Jesus and Satan do indeed have the same Heavenly Father, the church says. But during something of a family squabble, a spiritual war that took place before humanity came into existence, Satan rebelled — and Jesus was chosen to be the savior, given life on Earth.

"Lucifer will never experience mortality. He surrendered that when he chose to be disobedient and was cast out," said Elder M. Russell Ballard, a member of the church's Council of the Twelve Apostles.

Still, Mormons believe the devil is very much with us — especially in the first stage of our eternal journey. Mormons believe that humans are God's "spiritual children," creatures whose time on Earth is prefaced and followed by a different stages in heavenly career described in great detail in Mormon scriptures.

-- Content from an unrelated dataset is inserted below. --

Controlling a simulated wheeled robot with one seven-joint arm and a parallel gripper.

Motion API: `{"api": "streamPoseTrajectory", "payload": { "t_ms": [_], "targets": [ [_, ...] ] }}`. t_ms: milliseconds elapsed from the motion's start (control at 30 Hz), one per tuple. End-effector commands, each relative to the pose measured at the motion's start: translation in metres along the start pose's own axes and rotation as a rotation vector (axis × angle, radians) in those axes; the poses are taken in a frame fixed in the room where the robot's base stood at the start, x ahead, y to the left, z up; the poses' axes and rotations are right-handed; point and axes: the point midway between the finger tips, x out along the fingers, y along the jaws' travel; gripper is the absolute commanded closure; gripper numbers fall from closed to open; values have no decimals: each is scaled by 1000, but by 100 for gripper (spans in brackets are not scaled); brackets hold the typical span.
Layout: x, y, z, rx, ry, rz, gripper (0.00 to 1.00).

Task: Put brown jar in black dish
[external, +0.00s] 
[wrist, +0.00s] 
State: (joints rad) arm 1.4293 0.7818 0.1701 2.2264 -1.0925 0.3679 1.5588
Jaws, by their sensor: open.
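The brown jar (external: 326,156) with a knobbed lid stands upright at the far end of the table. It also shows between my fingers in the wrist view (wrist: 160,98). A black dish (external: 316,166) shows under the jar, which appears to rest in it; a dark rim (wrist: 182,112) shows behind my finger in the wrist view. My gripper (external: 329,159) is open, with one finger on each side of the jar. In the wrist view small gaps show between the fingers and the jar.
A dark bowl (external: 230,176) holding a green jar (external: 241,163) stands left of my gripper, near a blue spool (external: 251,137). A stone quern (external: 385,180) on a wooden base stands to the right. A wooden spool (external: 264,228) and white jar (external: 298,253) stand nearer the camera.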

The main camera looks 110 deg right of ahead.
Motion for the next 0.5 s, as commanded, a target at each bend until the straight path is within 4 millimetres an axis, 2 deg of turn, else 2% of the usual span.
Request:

Instead of the conventional Christian picture of heaven and hell, Mormons believe there will be three degrees of glory after the resurrection. Humans will inherit their place in one, depending on their level of devotion.

Christopher Kimball Bigelow, a Mormon and co-author of "Mormonism for Dummies," notes that those who reach the highest level will share in God's creative powers — perhaps even creating other planets and life.

"God gives his children who pass the test with an A-plus all the power he has," Bigelow said. "He makes you a full partner in the family business."

That might sound strange to non-Mormon ears, but Kathleen Flake, a Mormon and associate professor of American religious history at Vanderbilt University said some of the concepts of a spiritual life outside our earthly experience date back to early Christianity.